Forest Hills is a small residential city in southwest Davidson County, Tennessee, along the northern border of Williamson County. Incorporated in 1957, the City covers approximately 9.47 square miles, and in 2000 had a population of 4,710 residents.
It is bordered on the north by Harding Place, on the south by Old Hickory Boulevard, on the west by Chickering Road, and on the east by Granny White Pike. Hillsboro Pike (State Route 56/U.S. 431) serves as the main north/south corridor within the city limits.
The area was developed as a suburb of Nashville in the wake of the post-World War II population and economic boom. As its name implies, Forest Hills comprises primarily steep wooded hills. These steep-sided hills were covered with forest until the early twentieth century, when residential development extended south from Nashville. The south-central section of the community contains what was originally fertile farmland within the Otter Creek watershed. This area supported numerous small farms during the nineteenth and early twentieth century.
Nashville has enjoyed prosperity and growth during the past several decades, which is reflected in the development of Forest Hills. Since 1970, hundreds of dwellings have been built in Forest Hills, and the community no longer retains many tracts of open space or farmland.
The City almost exclusively residential with no commercial development. High-density housing is prohibited.
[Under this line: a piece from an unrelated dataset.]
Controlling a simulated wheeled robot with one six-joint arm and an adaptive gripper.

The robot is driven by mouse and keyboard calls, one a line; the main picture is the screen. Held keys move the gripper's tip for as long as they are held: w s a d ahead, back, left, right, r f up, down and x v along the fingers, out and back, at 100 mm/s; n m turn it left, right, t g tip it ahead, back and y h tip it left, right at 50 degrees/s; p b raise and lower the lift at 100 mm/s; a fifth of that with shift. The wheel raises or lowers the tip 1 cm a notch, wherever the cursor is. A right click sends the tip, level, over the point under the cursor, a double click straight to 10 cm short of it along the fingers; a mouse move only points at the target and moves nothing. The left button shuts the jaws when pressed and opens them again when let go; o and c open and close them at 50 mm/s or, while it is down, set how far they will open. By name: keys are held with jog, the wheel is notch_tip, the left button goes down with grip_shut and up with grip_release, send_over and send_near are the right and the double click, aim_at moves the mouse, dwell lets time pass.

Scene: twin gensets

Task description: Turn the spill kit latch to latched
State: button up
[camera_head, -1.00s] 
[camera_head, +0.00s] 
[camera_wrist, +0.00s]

When the city of Nashville consolidated with Davidson County in 1963, Forest Hills was one of six (now five) existing cities that maintained its identity. Residents do not receive access to all city-county combined services; the City of Forest Hills provides many services such as chipper service, road maintenance, and stormwater management. Residents pay no property taxes to the City of Forest Hills; its funds come primarily from a share of the taxes imposed by the state of Tennessee.